*** Supplied records ***

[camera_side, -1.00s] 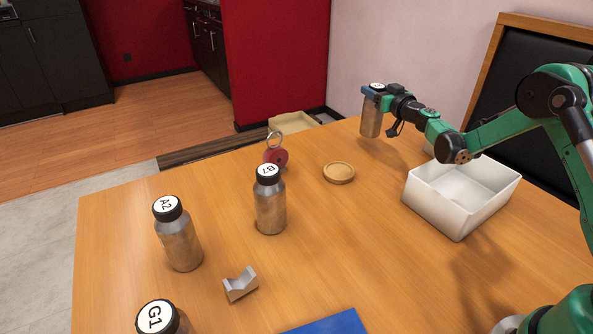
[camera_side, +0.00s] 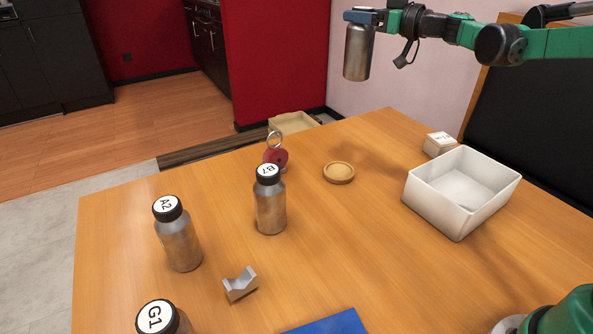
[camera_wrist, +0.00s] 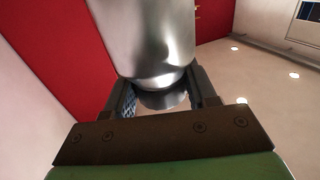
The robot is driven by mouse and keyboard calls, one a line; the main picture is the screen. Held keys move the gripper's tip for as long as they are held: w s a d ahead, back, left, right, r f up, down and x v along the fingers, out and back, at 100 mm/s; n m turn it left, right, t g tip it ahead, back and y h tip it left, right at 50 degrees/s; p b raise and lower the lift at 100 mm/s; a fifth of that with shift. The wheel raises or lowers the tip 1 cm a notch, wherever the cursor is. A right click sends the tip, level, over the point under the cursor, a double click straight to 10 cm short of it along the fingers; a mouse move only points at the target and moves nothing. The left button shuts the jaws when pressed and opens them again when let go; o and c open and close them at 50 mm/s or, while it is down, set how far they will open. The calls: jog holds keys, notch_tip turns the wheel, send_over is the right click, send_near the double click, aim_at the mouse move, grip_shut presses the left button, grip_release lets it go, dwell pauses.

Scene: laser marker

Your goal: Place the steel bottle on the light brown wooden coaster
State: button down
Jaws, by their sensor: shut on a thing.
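My gripper (camera_side: 364,18) is shut on a steel bottle (camera_side: 358,52) near its top and holds it upright, high above the table's far edge. In the wrist view the steel bottle (camera_wrist: 150,40) is between the two fingers of my gripper (camera_wrist: 163,95). The light brown round wooden coaster (camera_side: 339,172) lies on the table, below the held bottle and a little left of it in the side view. It is empty. The held bottle's cap and label are mostly hidden by the gripper in the side view.
A red keyring-like object (camera_side: 275,155), a grey V-block (camera_side: 240,285), a blue sheet (camera_side: 330,323), a white bin (camera_side: 440,205) and a small white-topped box (camera_side: 438,144) are around the coaster.

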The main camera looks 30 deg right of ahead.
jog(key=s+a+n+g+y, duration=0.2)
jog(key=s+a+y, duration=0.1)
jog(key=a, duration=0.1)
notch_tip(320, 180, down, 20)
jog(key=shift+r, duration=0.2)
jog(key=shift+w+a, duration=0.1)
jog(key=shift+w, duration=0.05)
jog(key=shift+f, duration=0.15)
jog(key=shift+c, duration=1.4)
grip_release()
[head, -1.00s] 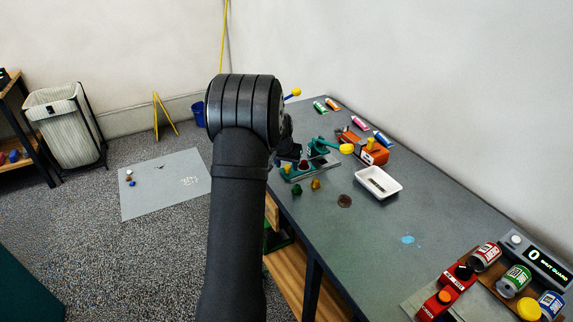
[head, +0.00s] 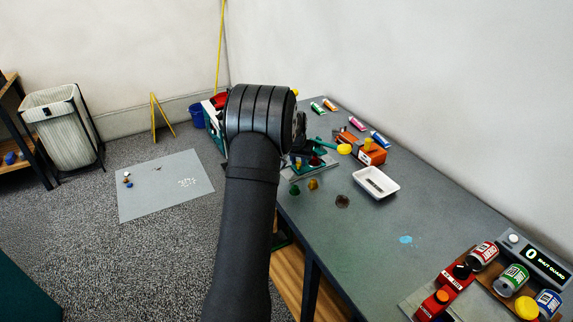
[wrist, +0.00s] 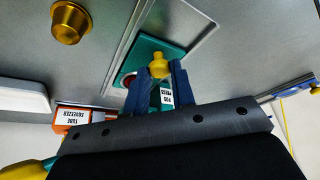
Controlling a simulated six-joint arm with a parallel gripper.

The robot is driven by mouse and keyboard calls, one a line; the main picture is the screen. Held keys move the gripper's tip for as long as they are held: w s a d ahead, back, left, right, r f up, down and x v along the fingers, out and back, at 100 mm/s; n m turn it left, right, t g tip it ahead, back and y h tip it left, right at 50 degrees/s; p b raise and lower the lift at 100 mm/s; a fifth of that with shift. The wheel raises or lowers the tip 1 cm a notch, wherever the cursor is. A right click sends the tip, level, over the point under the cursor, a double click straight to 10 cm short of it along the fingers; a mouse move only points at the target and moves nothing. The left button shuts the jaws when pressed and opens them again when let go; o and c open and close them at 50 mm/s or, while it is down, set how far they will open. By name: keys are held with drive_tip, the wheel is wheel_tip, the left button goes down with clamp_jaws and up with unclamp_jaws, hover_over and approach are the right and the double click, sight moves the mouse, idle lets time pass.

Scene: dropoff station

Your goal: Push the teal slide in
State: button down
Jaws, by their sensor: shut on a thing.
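The teal slide (wrist: 178,58) lies in a grey channel on the pod press in the wrist view, with a yellow knob (wrist: 158,65) standing on it. My gripper (wrist: 160,72) has its dark blue fingers closed on either side of this knob. A round red piece shows at the slide's left edge, partly hidden by a finger. In the head view the teal press (head: 295,171) stands at the table's left edge, a dark red pod (head: 314,160) is at it, and my arm hides much of the press. A "POD PRESS" label shows between my fingers.
A green pod (head: 295,190), a gold pod (head: 313,184) and a brown pod (head: 342,201) lie in front of the press. A white tray (head: 386,194) and an orange tube squeezer (head: 373,157) stand to its right. The table middle is mostly clear.

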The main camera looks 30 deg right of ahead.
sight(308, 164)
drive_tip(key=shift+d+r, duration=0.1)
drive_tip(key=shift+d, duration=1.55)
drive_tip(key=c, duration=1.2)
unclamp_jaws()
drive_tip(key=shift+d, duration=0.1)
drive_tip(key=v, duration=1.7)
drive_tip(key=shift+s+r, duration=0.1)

***

(Requirement): Each entry gets copied exactly; the pictures stay out.

(Result of the exercise):
[camera_side, -1.00s] 
[camera_side, +0.00s] 
[camera_wrist, +0.00s] 
The robot is driven by mouse and keyboard calls, one a line; the main picture is the screen. Held keys move the gripper's tip for as long as they are held: w s a d ahead, back, left, right, r f up, down and x v along the fingers, out and back, at 100 mm/s; n m turn it left, right, t g tip it ahead, back and y h tip it left, right at 50 degrees/s; p b raise and lower the lift at 100 mm/s; a fifth of that with shift. The wheel raises or lowers the tip 1 cm a notch, wherever the cursor is. A right click sends the tip, level, over the point under the cursor, a double click straight to 10 cm short of it along the fingers; a mouse move only points at the target and moves nothing. The left button shuts the jaws when pressed and opens them again when let go; o and c open and close them at 50 mm/s or, while it is down, set how far they will open. The calls: jog holds keys, notch_tip turns the wheel, send_over is the right click, send_near the double click, aim_at the mouse move, grip_shut presses the left button, grip_release lets it go, dwell pauses.

Scene: laser marker

Your goal: Place the steel bottle on the light brown wooden coaster
State: button down
Jaws, by their sensor: shut on a thing.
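My gripper (camera_side: 364,18) is shut on a steel bottle (camera_side: 358,52) near its top and holds it upright, high above the table's far edge. In the wrist view the steel bottle (camera_wrist: 150,40) is between the two fingers of my gripper (camera_wrist: 163,95). The light brown round wooden coaster (camera_side: 339,172) lies on the table, below the held bottle and a little left of it in the side view. It is empty. The held bottle's cap and label are mostly hidden by the gripper in the side view.
A red keyring-like object (camera_side: 275,155), a grey V-block (camera_side: 240,285), a blue sheet (camera_side: 330,323), a white bin (camera_side: 440,205) and a small white-topped box (camera_side: 438,144) are around the coaster.

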The main camera looks 30 deg right of ahead.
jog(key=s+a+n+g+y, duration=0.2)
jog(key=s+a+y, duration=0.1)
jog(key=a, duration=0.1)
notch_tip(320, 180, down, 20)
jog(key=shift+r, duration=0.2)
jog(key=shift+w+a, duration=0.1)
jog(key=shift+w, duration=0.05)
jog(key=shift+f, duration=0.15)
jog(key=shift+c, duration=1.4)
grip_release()
[head, -1.00s] 
[head, +0.00s] 
[wrist, +0.00s] 
Controlling a simulated six-joint arm with a parallel gripper.

The robot is driven by mouse and keyboard calls, one a line; the main picture is the screen. Held keys move the gripper's tip for as long as they are held: w s a d ahead, back, left, right, r f up, down and x v along the fingers, out and back, at 100 mm/s; n m turn it left, right, t g tip it ahead, back and y h tip it left, right at 50 degrees/s; p b raise and lower the lift at 100 mm/s; a fifth of that with shift. The wheel raises or lowers the tip 1 cm a notch, wherever the cursor is. A right click sends the tip, level, over the point under the cursor, a double click straight to 10 cm short of it along the fingers; a mouse move only points at the target and moves nothing. The left button shuts the jaws when pressed and opens them again when let go; o and c open and close them at 50 mm/s or, while it is down, set how far they will open. By name: keys are held with drive_tip, the wheel is wheel_tip, the left button goes down with clamp_jaws and up with unclamp_jaws, hover_over and approach are the right and the double click, sight moves the mouse, idle lets time pass.

Scene: dropoff station

Your goal: Push the teal slide in
State: button down
Jaws, by their sensor: shut on a thing.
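The teal slide (wrist: 178,58) lies in a grey channel on the pod press in the wrist view, with a yellow knob (wrist: 158,65) standing on it. My gripper (wrist: 160,72) has its dark blue fingers closed on either side of this knob. A round red piece shows at the slide's left edge, partly hidden by a finger. In the head view the teal press (head: 295,171) stands at the table's left edge, a dark red pod (head: 314,160) is at it, and my arm hides much of the press. A "POD PRESS" label shows between my fingers.
A green pod (head: 295,190), a gold pod (head: 313,184) and a brown pod (head: 342,201) lie in front of the press. A white tray (head: 386,194) and an orange tube squeezer (head: 373,157) stand to its right. The table middle is mostly clear.

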The main camera looks 30 deg right of ahead.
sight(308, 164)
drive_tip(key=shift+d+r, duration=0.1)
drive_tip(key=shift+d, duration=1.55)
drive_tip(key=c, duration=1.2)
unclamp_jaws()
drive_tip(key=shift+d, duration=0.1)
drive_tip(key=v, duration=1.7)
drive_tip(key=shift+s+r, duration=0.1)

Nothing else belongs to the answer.